Wednesday, 16 January 2008

"A very multicultural store"

A MUSLIM store worker refused to serve a customer buying a children’s book on Christianity because she said it was “unclean”.

Shopper Sally Friday felt publicly humiliated at [the Reading] branch of Marks & Spencer when she tried to pay for First Bible Stories as a gift for her young grandson.

When she put the book on the check-out counter, the young assistant refused to touch it, declared it was unclean and summoned another member of staff to serve instead.
This, presumably, is the kind of "community diversity" that the Bishop of Oxford (in whose diocese this store is) wants us all to relax and enjoy. In a similar vein to the Bishop's remarks, an M&S spokesman said:
Reading is a very multicultural store and we are surprised and disappointed by this reported incident.
He seems to regard multiculturalism as a bar to this kind of thing happening, and thinks that this has happened in spite of the multiculturalism of this particular store. When, in reality, it is the very failure to assert British cultural values, combined with the promotion of cultures which are in many ways completely incompatible native British culture, which has caused this, and similar, incidents. After all, regarding other religions as unclean is a part of Islamic culture, and if the government and others, in the name of multiculturalism, encourage Muslims to maintain all of their traditional attitudes and values, even when they openly conflict with British ones, then this kind of thing is inevitable.

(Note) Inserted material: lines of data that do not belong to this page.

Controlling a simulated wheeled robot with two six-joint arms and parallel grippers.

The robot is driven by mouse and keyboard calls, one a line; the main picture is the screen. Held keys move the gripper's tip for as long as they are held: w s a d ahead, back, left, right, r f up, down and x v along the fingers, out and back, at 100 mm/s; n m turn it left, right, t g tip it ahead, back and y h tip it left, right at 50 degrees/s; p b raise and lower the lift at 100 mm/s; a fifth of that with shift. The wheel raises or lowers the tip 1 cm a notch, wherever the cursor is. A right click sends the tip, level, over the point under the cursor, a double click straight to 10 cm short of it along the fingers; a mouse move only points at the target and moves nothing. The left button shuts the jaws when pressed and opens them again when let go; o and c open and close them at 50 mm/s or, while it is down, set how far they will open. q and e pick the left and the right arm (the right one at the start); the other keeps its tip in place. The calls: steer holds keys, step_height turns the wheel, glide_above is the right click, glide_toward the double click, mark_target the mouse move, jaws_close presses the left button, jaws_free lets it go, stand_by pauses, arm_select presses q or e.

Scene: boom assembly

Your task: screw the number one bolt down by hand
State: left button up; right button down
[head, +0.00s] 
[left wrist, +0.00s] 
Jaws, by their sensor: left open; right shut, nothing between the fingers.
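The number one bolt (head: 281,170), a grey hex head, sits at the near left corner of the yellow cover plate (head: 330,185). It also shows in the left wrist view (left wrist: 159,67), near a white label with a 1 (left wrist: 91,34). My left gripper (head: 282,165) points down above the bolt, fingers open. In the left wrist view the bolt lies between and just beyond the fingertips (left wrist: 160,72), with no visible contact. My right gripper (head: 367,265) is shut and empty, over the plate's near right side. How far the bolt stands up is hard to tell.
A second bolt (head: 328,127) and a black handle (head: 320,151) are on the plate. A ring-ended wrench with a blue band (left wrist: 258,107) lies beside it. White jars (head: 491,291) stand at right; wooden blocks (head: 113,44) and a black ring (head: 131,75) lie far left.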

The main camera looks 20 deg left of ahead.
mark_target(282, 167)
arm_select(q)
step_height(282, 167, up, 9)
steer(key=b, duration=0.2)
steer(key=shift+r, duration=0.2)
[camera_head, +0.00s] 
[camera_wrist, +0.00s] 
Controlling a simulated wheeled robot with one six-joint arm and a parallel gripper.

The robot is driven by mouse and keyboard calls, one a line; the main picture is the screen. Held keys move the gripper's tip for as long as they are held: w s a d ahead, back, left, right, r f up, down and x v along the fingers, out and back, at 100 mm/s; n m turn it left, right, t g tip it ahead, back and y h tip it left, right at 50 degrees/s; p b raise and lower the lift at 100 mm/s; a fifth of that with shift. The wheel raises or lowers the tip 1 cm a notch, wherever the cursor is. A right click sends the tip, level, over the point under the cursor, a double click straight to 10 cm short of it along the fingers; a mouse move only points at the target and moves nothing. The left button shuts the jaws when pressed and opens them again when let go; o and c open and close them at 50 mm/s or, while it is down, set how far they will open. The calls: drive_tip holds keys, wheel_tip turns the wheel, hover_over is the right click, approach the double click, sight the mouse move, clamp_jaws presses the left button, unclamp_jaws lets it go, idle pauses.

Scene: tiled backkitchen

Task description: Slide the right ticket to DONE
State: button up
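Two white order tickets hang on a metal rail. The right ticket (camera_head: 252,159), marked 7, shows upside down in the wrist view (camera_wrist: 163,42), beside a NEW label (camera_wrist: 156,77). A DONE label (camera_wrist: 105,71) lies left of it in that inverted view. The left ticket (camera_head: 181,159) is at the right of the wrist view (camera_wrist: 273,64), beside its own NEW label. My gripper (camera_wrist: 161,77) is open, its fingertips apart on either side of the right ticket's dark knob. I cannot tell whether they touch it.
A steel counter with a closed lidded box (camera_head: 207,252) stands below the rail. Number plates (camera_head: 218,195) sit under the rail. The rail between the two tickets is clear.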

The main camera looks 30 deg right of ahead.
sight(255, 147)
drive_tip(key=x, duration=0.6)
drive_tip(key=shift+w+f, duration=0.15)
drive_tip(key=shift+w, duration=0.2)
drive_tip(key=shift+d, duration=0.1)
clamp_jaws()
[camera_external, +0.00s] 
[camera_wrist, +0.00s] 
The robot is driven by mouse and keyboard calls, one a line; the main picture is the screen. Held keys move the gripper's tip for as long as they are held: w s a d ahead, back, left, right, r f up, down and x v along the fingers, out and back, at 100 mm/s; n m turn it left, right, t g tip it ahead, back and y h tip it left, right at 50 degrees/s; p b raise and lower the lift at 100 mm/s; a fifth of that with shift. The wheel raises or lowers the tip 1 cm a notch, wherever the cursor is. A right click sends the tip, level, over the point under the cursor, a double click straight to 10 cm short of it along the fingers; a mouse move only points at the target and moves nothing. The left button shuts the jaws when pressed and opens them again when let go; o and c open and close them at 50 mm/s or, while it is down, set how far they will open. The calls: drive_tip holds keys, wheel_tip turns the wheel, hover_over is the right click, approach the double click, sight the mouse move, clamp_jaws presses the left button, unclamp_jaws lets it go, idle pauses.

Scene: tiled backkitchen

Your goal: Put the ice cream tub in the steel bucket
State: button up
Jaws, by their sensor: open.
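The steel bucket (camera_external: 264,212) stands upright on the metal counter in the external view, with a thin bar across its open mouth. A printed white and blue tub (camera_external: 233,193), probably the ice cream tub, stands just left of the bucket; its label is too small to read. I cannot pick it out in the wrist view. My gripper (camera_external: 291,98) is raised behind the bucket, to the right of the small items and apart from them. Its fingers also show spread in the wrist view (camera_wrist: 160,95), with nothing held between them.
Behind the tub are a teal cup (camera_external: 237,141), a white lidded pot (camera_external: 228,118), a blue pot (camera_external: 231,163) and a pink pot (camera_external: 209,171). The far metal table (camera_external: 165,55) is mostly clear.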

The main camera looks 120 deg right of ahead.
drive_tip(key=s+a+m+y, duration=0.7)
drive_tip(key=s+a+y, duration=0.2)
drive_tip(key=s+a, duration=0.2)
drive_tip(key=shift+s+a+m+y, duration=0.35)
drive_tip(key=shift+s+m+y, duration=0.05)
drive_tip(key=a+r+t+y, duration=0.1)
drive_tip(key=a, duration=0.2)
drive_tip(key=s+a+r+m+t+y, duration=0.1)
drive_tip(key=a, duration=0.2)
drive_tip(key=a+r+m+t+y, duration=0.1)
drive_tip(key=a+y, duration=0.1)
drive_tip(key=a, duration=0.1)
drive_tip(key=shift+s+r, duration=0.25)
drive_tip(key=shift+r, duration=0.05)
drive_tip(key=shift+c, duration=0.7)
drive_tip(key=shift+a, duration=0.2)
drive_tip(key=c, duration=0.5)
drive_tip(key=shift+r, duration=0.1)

An individual bearing the wonderful title of "a source close to the shop assistant" has claimed that Mrs Friday misheard what was said. And that is, of course, always a possibility. But while the apparent use of the word 'unclean' serves to exacerbate the situation, the fact is that, no matter how polite the worker was, she still refused to serve a customer. Even if the word 'unclean' had not been used at all, then it would still have been left hanging deafeningly in the air. And it is simply unacceptable, if only because it is exceptionally rude, for an employee - who has, one assumes, agreed to take up their position of their own free will - to refuse to serve a customer, on the grounds that they regard the customer's purchases as somehow immoral.

Hat-tip: JuliaM, in the comments

1 comment:

Anonymous said...

To some extent Im OK with muslims not selling Christian books or letting guide dogs into their taxis. I think that a certain amount of tolerance is acceptable.

As long as they understand that, in turn, we are allowed to deny any of them the right to live in our country in the first place.